We are (mostly) visual creatures, at least publicly.
We trust (mostly) the acts we can define in words.
Still, the animal in us, the us in us, still lives in a wordless but full world of earthy smells, sounds too deep to be heard, of bitter tastes and piercing pain, a world with mortal consequences.
In that world, and only that world, forms the foundations of what we call true in science. All our models, our hypotheses and theories, our symbolic representations of our world require that we use all our senses, that they come to some kind of concordance.
Science is about grasping the frayed edges of what we think we know about what our senses tell us.
***
I cannot teach photosynthesis to a child who has never smelled a fresh leaf she just crumpled in her hand, only to see it slowly writhe back to some semblance of its former shape. (How can the vital aroma of a still live leaf even be describe?)
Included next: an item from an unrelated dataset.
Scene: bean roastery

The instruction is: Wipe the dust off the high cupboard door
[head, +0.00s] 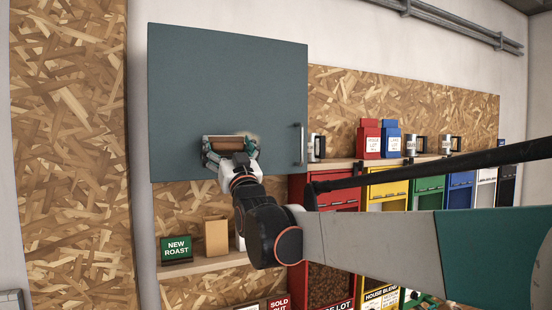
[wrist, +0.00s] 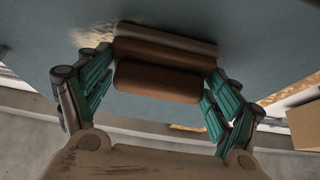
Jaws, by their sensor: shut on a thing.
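The high cupboard door (head: 225,80) is a flat blue-grey panel, shut, with a vertical bar handle (head: 302,145) at its lower right. My gripper (head: 230,147) is at the door's lower middle, shut on a brown block-shaped wiper (wrist: 160,80). The wiper has a paler layer on its far side, which lies at or very near the door; exact contact is hard to tell. A tan dust patch (head: 252,137) shows around the wiper's upper right. In the wrist view, tan dust (wrist: 95,36) shows beside the wiper; the surface behind the wiper is hidden.
Below the door, a shelf (head: 205,264) holds a green NEW ROAST sign (head: 177,249) and a tan box (head: 216,237). Right of the door, a counter carries red (head: 369,139) and blue (head: 391,140) packs and metal mugs. Coloured bins stand below. My arm crosses the lower right.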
Not because shes need to know what leaves smell like, but because she needs to know that leaves exist. Not pictures of leaves, but leaves as leaves, in her hand, in her nose, in her mouth. She needs to feel the different textures, smell the different aromas, of the living and the dead leaves around her.
She needs to know that the natural world exists independent of her limited perceptions. The touchscreen makers will not tell her, because they sell them, and these days, neither will her parents, because they have forgotten (or never knew).
You want your child to learn science?
You want your child to immerse herself in the natural world?
Get your child's head out of iPad's electric ass.
It's really not that complicated.
Been reading Diane Ackerman's A Natural History of the Senses--yes, it influenced me. I nicked the Keller reference from her.
Been reading Diane Ackerman's A Natural History of the Senses--yes, it influenced me. I nicked the Keller reference from her.